Given request:
Identify the lines bearing the string "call" and gather them.

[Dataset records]
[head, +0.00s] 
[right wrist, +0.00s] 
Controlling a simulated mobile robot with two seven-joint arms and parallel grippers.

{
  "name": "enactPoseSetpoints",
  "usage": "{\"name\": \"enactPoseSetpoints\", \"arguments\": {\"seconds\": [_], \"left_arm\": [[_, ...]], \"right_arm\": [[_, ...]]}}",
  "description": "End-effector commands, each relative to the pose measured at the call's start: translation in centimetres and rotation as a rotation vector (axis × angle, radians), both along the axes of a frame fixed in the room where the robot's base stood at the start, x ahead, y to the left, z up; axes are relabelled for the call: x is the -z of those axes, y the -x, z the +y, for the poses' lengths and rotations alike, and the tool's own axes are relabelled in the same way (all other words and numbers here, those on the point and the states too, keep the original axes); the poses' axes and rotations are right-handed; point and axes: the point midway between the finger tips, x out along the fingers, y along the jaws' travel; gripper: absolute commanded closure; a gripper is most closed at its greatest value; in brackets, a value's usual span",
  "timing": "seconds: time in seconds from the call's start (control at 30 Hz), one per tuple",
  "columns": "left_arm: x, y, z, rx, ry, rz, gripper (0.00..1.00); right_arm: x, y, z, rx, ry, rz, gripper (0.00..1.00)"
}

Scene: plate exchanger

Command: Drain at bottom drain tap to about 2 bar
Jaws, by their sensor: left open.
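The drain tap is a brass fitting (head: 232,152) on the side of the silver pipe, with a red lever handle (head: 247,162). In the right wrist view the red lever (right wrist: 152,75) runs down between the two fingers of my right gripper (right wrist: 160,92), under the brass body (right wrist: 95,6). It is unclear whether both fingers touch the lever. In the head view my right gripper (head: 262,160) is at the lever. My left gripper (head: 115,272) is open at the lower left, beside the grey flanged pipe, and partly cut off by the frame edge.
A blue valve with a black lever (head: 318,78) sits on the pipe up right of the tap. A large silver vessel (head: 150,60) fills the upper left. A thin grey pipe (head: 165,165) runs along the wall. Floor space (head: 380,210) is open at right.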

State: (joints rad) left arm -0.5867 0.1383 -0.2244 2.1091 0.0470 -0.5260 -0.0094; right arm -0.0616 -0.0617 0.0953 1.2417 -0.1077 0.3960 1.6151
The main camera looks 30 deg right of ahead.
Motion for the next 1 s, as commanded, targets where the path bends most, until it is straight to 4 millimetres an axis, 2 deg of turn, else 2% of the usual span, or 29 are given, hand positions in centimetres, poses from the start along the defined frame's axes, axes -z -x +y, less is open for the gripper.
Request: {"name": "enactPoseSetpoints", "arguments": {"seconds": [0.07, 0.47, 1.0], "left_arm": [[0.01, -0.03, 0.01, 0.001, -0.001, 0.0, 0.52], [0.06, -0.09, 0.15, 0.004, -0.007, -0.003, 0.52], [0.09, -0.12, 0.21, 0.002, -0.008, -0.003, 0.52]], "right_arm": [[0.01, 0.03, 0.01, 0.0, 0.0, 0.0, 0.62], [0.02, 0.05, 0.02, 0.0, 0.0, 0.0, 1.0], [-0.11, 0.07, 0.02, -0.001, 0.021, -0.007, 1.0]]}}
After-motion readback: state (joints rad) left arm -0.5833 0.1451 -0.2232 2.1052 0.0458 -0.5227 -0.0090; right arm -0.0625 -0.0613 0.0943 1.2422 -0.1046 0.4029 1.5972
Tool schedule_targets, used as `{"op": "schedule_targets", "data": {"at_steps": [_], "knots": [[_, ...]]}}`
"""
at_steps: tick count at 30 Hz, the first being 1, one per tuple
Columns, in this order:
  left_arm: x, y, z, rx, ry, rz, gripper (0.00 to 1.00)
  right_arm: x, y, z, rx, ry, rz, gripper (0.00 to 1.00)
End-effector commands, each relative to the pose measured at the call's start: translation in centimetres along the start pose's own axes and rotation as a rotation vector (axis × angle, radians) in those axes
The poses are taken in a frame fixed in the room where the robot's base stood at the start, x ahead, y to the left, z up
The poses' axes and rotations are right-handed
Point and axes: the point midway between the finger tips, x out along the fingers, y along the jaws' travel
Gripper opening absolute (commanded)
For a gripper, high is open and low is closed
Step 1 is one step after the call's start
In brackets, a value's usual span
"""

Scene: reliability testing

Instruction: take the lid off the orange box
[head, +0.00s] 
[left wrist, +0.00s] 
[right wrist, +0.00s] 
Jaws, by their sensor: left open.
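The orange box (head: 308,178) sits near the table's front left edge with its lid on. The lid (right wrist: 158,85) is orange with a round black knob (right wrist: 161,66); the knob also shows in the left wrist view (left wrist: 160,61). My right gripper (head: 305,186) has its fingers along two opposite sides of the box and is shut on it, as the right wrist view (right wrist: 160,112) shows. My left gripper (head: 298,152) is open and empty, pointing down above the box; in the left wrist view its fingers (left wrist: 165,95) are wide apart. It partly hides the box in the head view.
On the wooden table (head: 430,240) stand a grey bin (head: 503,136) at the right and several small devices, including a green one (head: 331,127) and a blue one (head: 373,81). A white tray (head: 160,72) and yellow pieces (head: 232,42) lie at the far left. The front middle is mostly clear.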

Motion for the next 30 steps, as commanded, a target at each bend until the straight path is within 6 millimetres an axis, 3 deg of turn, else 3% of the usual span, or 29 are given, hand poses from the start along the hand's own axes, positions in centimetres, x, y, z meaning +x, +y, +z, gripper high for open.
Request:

Output:
  "description": "End-effector commands, each relative to the pose measured at the call's start: translation in centimetres and rotation as a rotation vector (axis × angle, radians), both along the axes of a frame fixed in the room where the robot's base stood at the start, x ahead, y to the left, z up; axes are relabelled for the call: x is the -z of those axes, y the -x, z the +y, for the poses' lengths and rotations alike, and the tool's own axes are relabelled in the same way (all other words and numbers here, those on the point and the states too, keep the original axes); the poses' axes and rotations are right-handed; point and axes: the point midway between the finger tips, x out along the fingers, y along the jaws' travel; gripper: absolute commanded closure; a gripper is most closed at its greatest value; in brackets, a value's usual span",
  "timing": "seconds: time in seconds from the call's start (control at 30 Hz), one per tuple",
End-effector commands, each relative to the pose measured at the call's start: translation in centimetres along the start pose's own axes and rotation as a rotation vector (axis × angle, radians) in those axes
Step 1 is one step after the call's start

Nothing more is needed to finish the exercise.